Peculato, minacce, violenza privata e falso ideologico. Un altro terremoto alla Regione Calabria. Stamattina, la Guardia di Finanza ha eseguito cinque provvedimenti cautelari per altrettanti dirigenti, funzionari e consulenti della società in house “Calabria Verde” che da qualche anno ha accorpato l’ex Afor e le ex Comunità montane.
Su richiesta del procuratore Nicola Gratteri, dell’aggiunto Giovanni Bombardieri e del pm Alessandro Prontera, in carcere sono finiti l’ex direttore generale Paolo Furgiuele e il dirigente del settore 3 Alfredo Allevato. Arresti domiciliari, invece, per il dirigente dell’ecomato Marco Mellace. L’ex dirigente Antonio Errigo, oggi commissario del parco regionale delle Serre, è stato raggiunto dal provvedimento di interdizione dai pubblici uffici e, infine, per l’agrotecnico Gennarino Magnone (consulente esterno di “Calabria Verde”) è stato disposto l’obbligo di dimora.
È l’ennesima inchiesta che dimostra l’incapacità della Regione Calabria di utilizzare i fondi comunitari. Le indagini della Guardia di Finanza, infatti, hanno svelato come 102 milioni di euro, che sarebbero dovuti servire per l’acquisto di mezzi antincendio boschivi, per la messa in sicurezza dei corsi d’acqua e per i rischi di frane in Calabria, sono stati di fatto distratti e utilizzati per scopi diversi come il pagamento degli stipendi e dello straordinario al personale. Personale che, tra l’altro, non veniva impiegato per le attività di “Calabria Verde” ma per ristrutturare l’abitazione privata del direttore generale Paolo Furgiuele. Naturalmente anche il costo del materiale (circa 33mila euro), che serviva per abbellire la casa del dirigente regionale – secondo i magistrati – sarebbe stato a carico dei contribuenti. Tutti soldi che, invece, sarebbero serviti per la ristrutturazione della sede di “Calabria Verde” a Paola, in provincia di Cosenza.

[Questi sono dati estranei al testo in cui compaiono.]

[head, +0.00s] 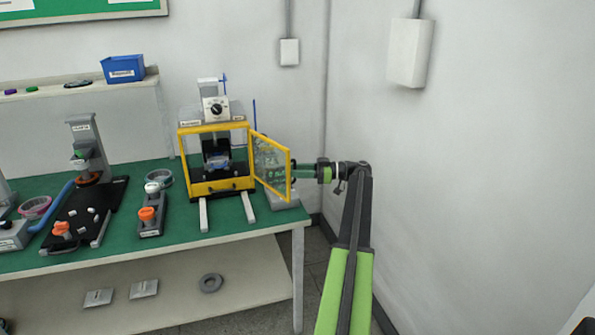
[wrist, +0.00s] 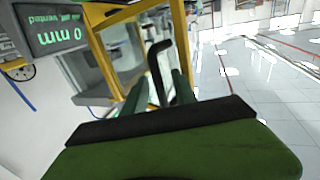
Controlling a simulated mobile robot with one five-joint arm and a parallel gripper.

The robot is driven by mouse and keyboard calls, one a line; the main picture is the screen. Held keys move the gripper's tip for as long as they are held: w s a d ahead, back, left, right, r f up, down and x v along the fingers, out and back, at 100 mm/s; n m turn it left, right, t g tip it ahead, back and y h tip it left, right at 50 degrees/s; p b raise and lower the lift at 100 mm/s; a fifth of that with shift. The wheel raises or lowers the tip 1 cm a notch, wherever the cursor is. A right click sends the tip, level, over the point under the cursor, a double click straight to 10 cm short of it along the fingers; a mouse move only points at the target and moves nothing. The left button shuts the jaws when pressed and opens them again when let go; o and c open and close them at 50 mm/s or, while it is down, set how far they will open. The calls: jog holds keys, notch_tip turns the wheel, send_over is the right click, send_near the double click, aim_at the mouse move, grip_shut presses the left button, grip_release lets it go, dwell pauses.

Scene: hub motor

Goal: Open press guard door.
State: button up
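The press (head: 216,150) has a yellow frame and stands on the green bench. Its guard door (head: 272,165), a clear panel in a yellow frame, is swung out to the right, standing open at a wide angle. The door frame (wrist: 113,68) also shows in the wrist view. My gripper (head: 300,172) is at the right edge of the door, its tips partly hidden by the frame. In the wrist view the black door handle (wrist: 156,62) lies between the two fingers of my gripper (wrist: 160,86), with what looks like a gap on each side.
A grey box with a display (wrist: 62,38) reading 0 mm is at the upper left of the wrist view. Other fixtures (head: 150,212) stand left of the press on the bench (head: 150,250). The right wall (head: 470,150) is near my arm.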

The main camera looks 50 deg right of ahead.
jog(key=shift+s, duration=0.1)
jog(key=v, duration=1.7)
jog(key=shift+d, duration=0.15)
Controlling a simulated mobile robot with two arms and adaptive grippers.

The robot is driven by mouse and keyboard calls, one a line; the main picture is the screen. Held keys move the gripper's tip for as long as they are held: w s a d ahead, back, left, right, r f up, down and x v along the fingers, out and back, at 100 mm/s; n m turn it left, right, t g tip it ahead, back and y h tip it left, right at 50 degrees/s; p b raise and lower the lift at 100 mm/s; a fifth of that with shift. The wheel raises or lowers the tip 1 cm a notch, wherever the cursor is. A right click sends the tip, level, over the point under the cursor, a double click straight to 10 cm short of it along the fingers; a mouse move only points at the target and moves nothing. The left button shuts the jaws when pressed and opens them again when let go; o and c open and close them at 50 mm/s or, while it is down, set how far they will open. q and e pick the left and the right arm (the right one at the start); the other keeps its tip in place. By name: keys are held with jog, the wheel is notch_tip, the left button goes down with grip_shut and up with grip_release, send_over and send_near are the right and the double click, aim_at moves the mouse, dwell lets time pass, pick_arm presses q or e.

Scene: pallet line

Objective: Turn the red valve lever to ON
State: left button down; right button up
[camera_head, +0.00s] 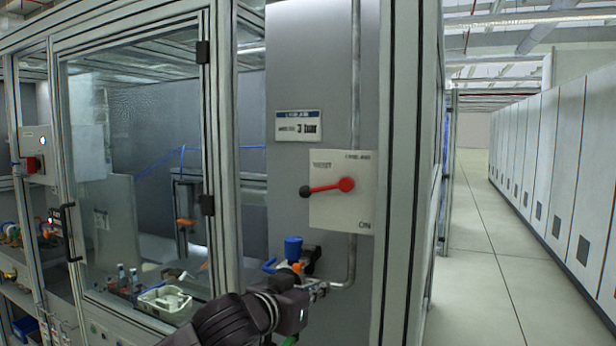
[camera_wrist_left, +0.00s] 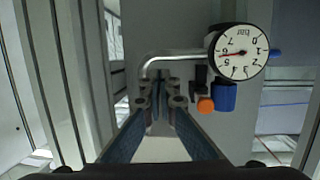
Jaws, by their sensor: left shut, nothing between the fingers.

“Ad Amantea non c’era nessun cantiere di ‘Calabria Verde’ – fa mettere a verbale uno dei capi operai – si trattava, infatti, di una proprietà privata di Furgiuele e comunque nella sua disponibilità. Dissi che avevo paura perché andavamo a fare lavori in un’abitazione privata in orari di servizio. Come me, posso dire, che molti operai vivevano questa situazione di disagio. I materiali per eseguire i lavori ad Amantea venivano da noi acquistati e gli operai si facevano rilasciare ‘bolle’, cioè documenti di trasporto, intestate a ‘Calabria Verde’”. “Sapevamo che non si potevano fare lavori in una casa privata – ha aggiunto un altro dipendente della società in house – Eravamo però costretti a sottostare agli ordini superiori, perché da semplici operai avevamo paura di incorrere in qualche punizione”.
Stando all’inchiesta, “al fine di realizzare gli intenti criminosi propri e del Furgiuele – scrive il gip nell’ordinanza – l’Allevato (il dirigente del settore 3, ndr) con condotta intimidatoria, arrivava a minacciare i direttori dei lavori, costringendoli a redigere i Sal e dunque a porre in essere un’attività macroscopicamente viziata da eccesso di potere, oltre che in specifica violazione della legge penale”. Quando il capo cantiere si rifiutò di firmare i listini di fine mese, infatti, “fu trasferito in un Comune molto più lontano proprio perché si era opposto”.
L’inchiesta ha fatto luce, inoltre, sull’incarico conferito a un amico del direttore Forgiuele. A “Calabria Verde”, infatti, serviva un dottore agronomo per un compenso di 30mila euro. Il direttore generale e il dirigente Antonio Errigo, però, avrebbero assegnato l’incarico all’agrotecnico Gennarino Magnone, che avrebbe incassato 17mila euro della parcella senza che avesse i titoli e nonostante all’interno della stessa società vi fossero diciotto dipendenti con la qualifica e i titoli necessari.
“Trent’anni fa – ha commentato il procuratore Gratteri durante la conferenza stampa – iniziai la mia carriera occupandomi proprio di un’indagine relativa all’azienda forestale calabrese, oggi la prima indagine in cui mi sono imbattuto all’arrivo a Catanzaro è relativa allo stesso tema e devo dire che, anche se sono cambiate le tecnologie e i metodi di comunicazione, non è cambiata l’arroganza e la sicurezza di impunità degli indagati”. Secondo il procuratore aggiunto Giovanni Bombardieri, c’è stato “un danno per le casse regionali da circa 80 milioni di euro che difficilmente potrà essere risanato in qualche maniera”.